Stokes, Joseph; Levin, Ira
Recent research suggesting a link between loneliness and social networks and a difference between males and females in both the quantity and quality of relationships support the view that loneliness can be predicted by gender from social network variables. In one study, two samples were used to explore gender differences. Sample 1, 97 males and 82 females, were undergraduates, most of whom had never married and lived at home. Sample 2, 42 males and 82 females, attended evening classes, were older than 25 years, and lived away from home (65 percent). All respondents completed the Social Network List, the Inventory of Socially Supportive Behaviors, and the Revised UCLA Loneliness Scale.

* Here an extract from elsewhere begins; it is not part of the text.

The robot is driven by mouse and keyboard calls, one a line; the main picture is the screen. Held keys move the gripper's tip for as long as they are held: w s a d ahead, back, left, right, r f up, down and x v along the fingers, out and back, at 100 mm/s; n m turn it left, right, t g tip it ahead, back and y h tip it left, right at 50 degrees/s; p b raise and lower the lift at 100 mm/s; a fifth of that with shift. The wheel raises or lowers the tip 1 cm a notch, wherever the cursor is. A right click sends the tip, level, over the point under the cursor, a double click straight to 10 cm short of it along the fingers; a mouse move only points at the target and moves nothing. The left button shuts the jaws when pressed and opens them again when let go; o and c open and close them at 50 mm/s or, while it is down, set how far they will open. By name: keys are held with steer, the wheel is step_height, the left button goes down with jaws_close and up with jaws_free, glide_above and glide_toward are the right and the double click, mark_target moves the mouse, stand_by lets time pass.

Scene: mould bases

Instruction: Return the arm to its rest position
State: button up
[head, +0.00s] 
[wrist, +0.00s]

In a second study, 76 male and 67 female undergradute students between the ages of 17 and 46 years completed a demographic information sheet, the Revised UCLA Loneliness Scale, the new social network density measures, and the Millers Topics Inventory. The results showed that social network characteristics, especially density, were consistently better predictors of perceived loneliness for males than for females. Uniformly, males with more highly interconnected, cohesive sets of friends reported less loneliness, while density had little correlation with loneliness in females. These results suggest that males and females may employ different standards in evaluating loneliness, with males using group oriented criteria, and females focusing on dyadic relationships. More research is needed on reciprocity, mutual emotional expressiveness, and nurturance. Such qualities may prove to be better predictors of loneliness for females than for males. (Author/TW)
Publication Type: Reports - Research; Speeches/Meeting Papers
Education Level: N/A
Audience: Researchers
Language: English
Sponsor: N/A
Authoring Institution: N/A
Note: Paper presented at the Annual Convention of the American Psychological Association (93rd, Los Angeles, CA, August 23-27, 1985).